A fashion brand that issues an NFT and offers a free ticket to a fashion show to anyone who holds the token is unlikely to create a right that is intrinsic to the token. While there may be a contract governing the offer enforceable by the NFT holder against the fashion brand, that NFT is not a representation of that contract without something more fundamental. In a trickier example, an online casino that mints and issues an NFT that unlocks levels and increased jackpots in its online games doesn’t necessarily create an NFT that itself attaches contractual right to such features. Does it matter if the NFT and the offeror of the redeemable is the same party? It might; but it really comes down to a technical question about how these rights actually attach to tokens – there needs to be something about its coding and architecture that gives its holder a right to something, rather than being a right that exists as part of the broader offering surrounding the NFT.

The examples above fall within a loose definition of ‘redeemable NFTs’, allowing issuers and creators to extend the concept of digital ownership by adding layers of experience and utility. However, OpenSea, the largest NFT marketplace by trading volume, has identified the need for a common standard for redeemables both on-chain and off-chain.

The notion of an open standard for NFT redemption is relatively new. It is easy to imagine how it might be implemented for on-chain redemption where an NFT is redeemed for another digital asset or other Web3-specific right. Currently, this is usually managed by issuers burning the original token upon redemption. However, adding a “trait redeemable” to an NFT (1) allows a user to keep the NFT in their wallet post-redemption, (2) allows for multiple and varied redemptions as defined by the issuer, and (3) means that issuers can issue new rights to existing token holders at the token level by simply adding a new trait redeemable variable. Such rights would be intrinsic to the token and may cause the token to fall within the definition of cryptoasset to the extent they represent contractual rights.

While on-chain redemption rights are more likely to be considered intrinsic to the token, off-chain redemption is messier and harder (or even impossible) to verify.
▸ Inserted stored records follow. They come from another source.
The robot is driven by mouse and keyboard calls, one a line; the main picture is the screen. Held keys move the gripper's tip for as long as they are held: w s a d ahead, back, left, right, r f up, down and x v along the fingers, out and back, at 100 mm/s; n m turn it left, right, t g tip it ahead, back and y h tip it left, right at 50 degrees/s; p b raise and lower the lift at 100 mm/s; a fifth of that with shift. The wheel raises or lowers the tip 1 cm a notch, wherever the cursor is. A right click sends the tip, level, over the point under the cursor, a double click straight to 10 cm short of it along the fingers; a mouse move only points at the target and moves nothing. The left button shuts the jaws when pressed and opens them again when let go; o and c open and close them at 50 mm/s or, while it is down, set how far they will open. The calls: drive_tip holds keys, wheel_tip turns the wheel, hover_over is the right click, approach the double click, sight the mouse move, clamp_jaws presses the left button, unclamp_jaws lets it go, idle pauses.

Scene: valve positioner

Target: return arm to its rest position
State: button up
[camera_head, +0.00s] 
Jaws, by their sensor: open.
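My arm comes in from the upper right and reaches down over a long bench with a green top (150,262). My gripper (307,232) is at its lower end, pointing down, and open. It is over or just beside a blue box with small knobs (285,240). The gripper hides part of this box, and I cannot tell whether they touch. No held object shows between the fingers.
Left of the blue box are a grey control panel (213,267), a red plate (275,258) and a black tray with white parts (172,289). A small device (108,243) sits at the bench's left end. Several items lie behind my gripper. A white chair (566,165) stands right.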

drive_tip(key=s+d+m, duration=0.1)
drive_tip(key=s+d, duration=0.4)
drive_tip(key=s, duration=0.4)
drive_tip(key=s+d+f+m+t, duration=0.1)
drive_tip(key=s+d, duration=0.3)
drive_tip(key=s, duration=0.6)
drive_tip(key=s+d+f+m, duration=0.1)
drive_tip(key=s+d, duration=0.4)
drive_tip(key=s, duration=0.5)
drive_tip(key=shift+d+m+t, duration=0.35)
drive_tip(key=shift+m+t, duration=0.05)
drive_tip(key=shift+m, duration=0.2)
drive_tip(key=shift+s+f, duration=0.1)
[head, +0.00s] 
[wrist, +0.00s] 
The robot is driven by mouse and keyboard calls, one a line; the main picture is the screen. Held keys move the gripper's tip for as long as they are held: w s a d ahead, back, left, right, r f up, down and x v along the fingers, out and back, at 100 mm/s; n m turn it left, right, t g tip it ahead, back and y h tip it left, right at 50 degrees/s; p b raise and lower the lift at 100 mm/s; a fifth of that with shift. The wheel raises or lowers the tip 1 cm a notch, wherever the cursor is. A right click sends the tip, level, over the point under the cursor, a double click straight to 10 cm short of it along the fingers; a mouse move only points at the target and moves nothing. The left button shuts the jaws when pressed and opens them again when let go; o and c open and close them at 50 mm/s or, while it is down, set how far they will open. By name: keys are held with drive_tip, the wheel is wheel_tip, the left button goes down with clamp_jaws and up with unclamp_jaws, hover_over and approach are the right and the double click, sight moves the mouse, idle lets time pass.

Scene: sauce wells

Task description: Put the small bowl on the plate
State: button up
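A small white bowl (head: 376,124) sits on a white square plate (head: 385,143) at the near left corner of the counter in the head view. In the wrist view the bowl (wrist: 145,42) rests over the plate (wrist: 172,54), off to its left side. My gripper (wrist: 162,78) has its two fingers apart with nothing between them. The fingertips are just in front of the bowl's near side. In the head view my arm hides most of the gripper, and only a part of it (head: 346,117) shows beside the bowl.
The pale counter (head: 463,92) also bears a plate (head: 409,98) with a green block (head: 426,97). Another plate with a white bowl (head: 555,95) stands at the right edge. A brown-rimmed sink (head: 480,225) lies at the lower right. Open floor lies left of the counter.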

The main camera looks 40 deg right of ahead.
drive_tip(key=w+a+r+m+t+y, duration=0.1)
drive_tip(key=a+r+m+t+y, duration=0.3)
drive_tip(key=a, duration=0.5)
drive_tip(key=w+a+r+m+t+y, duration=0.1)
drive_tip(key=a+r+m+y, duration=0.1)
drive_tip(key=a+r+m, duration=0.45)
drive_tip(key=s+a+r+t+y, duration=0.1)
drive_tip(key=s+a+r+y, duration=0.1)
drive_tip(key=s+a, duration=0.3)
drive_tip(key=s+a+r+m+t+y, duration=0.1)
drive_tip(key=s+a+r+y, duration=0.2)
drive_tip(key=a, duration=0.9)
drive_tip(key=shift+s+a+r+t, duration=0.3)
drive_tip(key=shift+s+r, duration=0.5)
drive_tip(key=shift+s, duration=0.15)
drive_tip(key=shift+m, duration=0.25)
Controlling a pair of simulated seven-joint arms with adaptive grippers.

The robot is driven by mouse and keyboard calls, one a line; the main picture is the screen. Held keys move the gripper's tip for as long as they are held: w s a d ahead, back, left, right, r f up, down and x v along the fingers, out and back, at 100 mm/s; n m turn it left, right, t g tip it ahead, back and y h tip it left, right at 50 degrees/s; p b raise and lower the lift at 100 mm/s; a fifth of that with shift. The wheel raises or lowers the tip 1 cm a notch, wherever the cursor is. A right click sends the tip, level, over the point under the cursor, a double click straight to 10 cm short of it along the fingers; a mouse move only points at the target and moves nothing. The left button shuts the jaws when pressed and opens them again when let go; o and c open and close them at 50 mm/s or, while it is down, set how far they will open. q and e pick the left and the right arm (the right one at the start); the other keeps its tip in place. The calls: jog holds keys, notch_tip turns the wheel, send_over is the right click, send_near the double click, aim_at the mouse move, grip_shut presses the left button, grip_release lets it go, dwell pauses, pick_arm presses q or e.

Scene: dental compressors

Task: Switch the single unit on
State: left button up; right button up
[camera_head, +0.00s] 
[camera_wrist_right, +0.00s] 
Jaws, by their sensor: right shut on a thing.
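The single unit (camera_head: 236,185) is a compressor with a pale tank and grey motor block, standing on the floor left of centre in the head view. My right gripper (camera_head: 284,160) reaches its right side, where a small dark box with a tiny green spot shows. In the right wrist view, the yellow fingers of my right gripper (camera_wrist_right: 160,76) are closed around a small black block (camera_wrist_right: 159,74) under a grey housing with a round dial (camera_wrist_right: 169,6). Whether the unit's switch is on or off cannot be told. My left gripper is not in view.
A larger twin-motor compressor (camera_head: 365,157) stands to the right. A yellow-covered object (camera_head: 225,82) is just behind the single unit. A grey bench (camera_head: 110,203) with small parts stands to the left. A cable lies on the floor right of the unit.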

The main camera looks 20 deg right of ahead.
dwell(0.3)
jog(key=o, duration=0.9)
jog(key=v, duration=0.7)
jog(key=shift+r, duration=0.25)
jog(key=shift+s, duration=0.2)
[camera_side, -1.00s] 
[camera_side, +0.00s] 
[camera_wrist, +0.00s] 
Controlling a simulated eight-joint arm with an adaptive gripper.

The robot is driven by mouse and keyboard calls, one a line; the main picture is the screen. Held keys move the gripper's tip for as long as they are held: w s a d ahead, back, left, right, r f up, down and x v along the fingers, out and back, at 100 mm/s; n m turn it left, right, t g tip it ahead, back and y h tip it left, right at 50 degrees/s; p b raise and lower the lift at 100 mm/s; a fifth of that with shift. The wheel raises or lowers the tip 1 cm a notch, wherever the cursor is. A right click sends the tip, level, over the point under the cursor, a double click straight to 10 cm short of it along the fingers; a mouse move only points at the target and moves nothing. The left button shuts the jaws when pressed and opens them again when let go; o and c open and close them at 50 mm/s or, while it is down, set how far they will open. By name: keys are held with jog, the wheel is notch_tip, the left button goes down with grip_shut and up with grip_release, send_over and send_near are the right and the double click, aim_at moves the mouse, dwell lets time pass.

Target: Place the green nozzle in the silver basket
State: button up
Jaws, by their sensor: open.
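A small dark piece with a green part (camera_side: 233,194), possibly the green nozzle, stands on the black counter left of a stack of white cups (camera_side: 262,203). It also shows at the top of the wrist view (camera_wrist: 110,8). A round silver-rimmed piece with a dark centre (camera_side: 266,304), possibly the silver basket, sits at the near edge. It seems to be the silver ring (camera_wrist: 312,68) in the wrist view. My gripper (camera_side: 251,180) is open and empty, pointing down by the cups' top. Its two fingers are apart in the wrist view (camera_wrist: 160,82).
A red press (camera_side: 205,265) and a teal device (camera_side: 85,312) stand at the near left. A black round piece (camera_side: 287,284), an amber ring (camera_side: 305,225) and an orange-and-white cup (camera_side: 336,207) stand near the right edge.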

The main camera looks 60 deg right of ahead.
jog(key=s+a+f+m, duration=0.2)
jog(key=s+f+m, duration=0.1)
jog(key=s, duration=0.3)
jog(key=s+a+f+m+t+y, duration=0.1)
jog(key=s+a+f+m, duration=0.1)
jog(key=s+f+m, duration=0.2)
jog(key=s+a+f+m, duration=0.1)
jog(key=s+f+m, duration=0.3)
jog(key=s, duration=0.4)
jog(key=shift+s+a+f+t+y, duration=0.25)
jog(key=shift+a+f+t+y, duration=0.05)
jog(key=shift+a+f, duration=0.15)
How does the fan-NFT know when it has been redeemed for the football shirt?

A technical solution could be developed to solve this problem. It is possible to imagine a series of APIs that allow NFT redemption to be effected and verified off-chain. This is similar to the way that some smart contracts reference external ‘oracles’ (e.g., a bet on whether it will rain on a given day in the form of a smart contract that settles automatically by reference to the Met Office API). Similarly, large marketplaces, media businesses, and others may soon offer connectivity allowing trait redeemables to be updated automatically.

The primary reason that most NFTs do not attach intrinsic rights is that this is simply too hard to give effect to in the real world in the current paradigm of “burn-to-redeem”. You ultimately need someone in the real world to offer the contractual right (imagine a drive-through that, as a promotion, gives a free milkshake to anyone driving a specific kind of car – the offer isn’t intrinsic to the car; nor can the car owner enforce the right to the free milkshake against the car manufacturer). As it becomes easier to track redemption at the token level by the inclusion of redemption variables and reference to external sources, we will likely see more NFTs that really do attach contractual rights.

These developments lead to a change in regulatory treatment or possibly an update to the definition of cryptoassets because the MLRs clearly weren’t designed to regulate the offer of sports merch to fans. But it is hard to see how a token can fall outside of the UK’s regulated cryptoasset definition once a contractual right becomes technologically inseparable from the token itself.